Lately plastic straws have been painted the pollution bad guy. Social media has been in a rage about how harmful they are, and big business is very eager to announce they will comply and help (Disney, Starbucks, and restaurants all over announced bans). However, the statistics are telling. Many articles, AFTER the social media tidal wave had already done its job, reported on how meaningless plastic straws actually are in the grander pollution fight. One Vox (purposefully picked as no one could claim they aren’t liberally biased) article stated, “on a global scale, straws would probably only account for 0.03% of total plastic waste by mass (Vox).” I’m not going to argue with you if you want them banned, and I am very aware that decreasing pollution by even 0.03% is better than nothing, but I wonder if the articles were titled, “Hooray, plastic straws are banned, but the other 99.97% of pollution is still killing us!” people would be so proud of themselves today. The point again is to do your research and think critically. Statistics can be manipulated, artfully represented, or just flat out omitted if it means that person/group achieves their goals. Businesses, by the way, ate the straw thing up because they have a huge expense savings now on plastic straws, which they gave to us for free (not revenue generating), do not have to decrease their prices, a result of said cost savings (pure profit increases), and get all the positive PR from making this very tough choice.
Side note; Fox News are PROs at manipulating statistics, just look at this chart. Notice how the 8.6% in November is higher than Jan through Mar, and even with April, even though the number is the lowest one on the graph?

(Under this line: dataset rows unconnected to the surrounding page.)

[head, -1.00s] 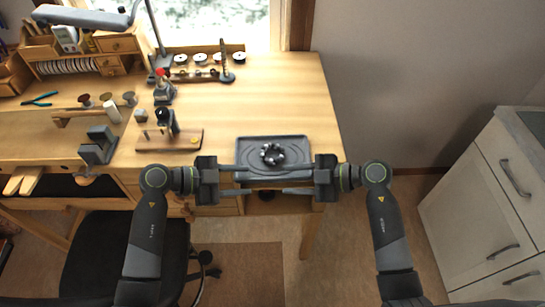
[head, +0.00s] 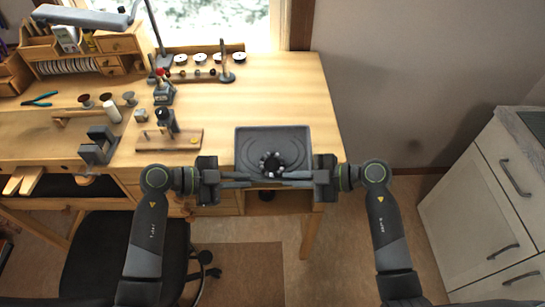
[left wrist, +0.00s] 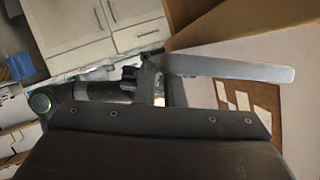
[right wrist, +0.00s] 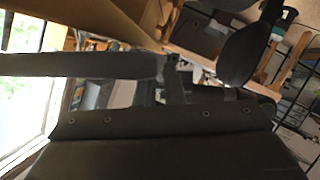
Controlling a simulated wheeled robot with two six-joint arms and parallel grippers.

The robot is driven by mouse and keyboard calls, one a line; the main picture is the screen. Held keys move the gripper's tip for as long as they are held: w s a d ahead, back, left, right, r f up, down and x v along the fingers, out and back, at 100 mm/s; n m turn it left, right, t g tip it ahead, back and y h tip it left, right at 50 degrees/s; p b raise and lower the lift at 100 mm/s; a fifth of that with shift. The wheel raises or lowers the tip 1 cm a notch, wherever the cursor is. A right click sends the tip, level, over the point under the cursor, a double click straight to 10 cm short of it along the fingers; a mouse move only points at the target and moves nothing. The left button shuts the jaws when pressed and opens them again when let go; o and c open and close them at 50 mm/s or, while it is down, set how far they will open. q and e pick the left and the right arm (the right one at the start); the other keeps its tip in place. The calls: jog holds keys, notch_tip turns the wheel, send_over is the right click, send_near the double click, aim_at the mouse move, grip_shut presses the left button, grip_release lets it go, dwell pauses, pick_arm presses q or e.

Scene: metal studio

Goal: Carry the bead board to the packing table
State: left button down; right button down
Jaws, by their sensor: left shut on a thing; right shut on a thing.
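The bead board (head: 251,140) is a dark grey tray with curved grooves, at the right front of the wooden bench in the head view. A ring of dark and pale beads (head: 272,163) lies near its close edge. My left gripper (head: 238,181) and my right gripper (head: 308,180) meet its near side from the left and right. Both are shut on the board, and their fingers partly hide its near edge. I cannot tell whether the board touches the bench.
The wooden bench (head: 285,85) is clear behind the board. A small wooden stand with a tool (head: 168,138) is to the left. A chair (head: 110,255) stands in front of the bench. A pale drawer cabinet (head: 480,200) is at the right, with open floor between.

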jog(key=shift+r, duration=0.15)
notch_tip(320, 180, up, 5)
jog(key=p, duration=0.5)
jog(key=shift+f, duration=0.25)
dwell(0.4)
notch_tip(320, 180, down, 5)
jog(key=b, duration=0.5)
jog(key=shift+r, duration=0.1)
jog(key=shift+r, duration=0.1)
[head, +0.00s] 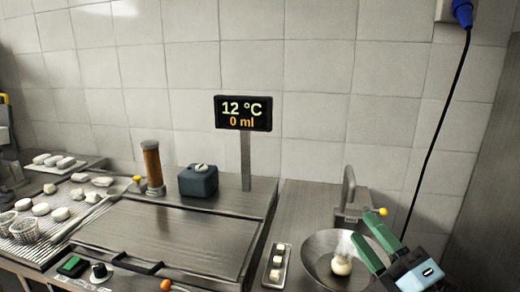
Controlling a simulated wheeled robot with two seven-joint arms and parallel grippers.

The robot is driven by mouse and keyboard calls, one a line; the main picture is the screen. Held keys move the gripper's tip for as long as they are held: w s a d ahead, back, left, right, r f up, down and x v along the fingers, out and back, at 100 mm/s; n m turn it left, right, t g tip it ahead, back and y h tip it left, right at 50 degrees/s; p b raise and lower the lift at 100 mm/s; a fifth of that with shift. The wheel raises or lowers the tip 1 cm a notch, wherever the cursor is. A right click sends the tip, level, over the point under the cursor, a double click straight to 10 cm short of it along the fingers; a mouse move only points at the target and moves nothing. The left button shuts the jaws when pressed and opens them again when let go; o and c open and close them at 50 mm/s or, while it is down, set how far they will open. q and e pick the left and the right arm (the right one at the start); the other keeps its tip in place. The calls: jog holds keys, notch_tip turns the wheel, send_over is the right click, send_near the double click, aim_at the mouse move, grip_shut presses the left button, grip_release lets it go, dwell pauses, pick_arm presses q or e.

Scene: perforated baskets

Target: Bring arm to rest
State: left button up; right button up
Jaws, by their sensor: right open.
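My right gripper (364,228) comes in at the lower right with two green fingers spread apart. It is open, with nothing seen between the fingers. Its fingertips are over the right side of a round metal basin (312,252). A pale round piece (341,266) lies in the basin, left of and below the fingers, with a whitish blur just above it. My left gripper is not in view.
A metal tap (348,190) stands behind the basin. A narrow tray (267,279) with several pale pieces is left of it. A display post (246,165), a dark blue box (198,181) and a brown cylinder (152,166) stand behind a closed metal lid (165,238). Wire baskets (24,231) are far left.

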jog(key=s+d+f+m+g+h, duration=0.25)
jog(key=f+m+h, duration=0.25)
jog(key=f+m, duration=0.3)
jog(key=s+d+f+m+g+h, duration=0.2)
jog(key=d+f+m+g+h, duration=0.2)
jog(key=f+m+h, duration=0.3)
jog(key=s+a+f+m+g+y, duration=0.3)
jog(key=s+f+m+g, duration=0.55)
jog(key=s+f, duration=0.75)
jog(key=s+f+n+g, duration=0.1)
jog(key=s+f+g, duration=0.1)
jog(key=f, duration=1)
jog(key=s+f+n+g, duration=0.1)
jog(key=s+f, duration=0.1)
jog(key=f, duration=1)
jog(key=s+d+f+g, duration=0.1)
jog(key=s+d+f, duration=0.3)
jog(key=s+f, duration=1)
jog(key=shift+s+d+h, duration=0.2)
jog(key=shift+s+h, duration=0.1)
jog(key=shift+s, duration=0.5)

Also, the 9% in Oct and 9.1% in September are on two different bars although the key the left makes it look like each bar is about 5%.

On this one, the numbers add up to (59% + 35% + 26%) 120%. The irony being that they are calling out scientists for supposedly “falsifying data,” when the data used to prove that can’t possibly be correct.

Just remember, as midterm elections approach, quarterly earning calls come up, and the next wave of public outrage finds your social media wall, don’t be afraid to question it all.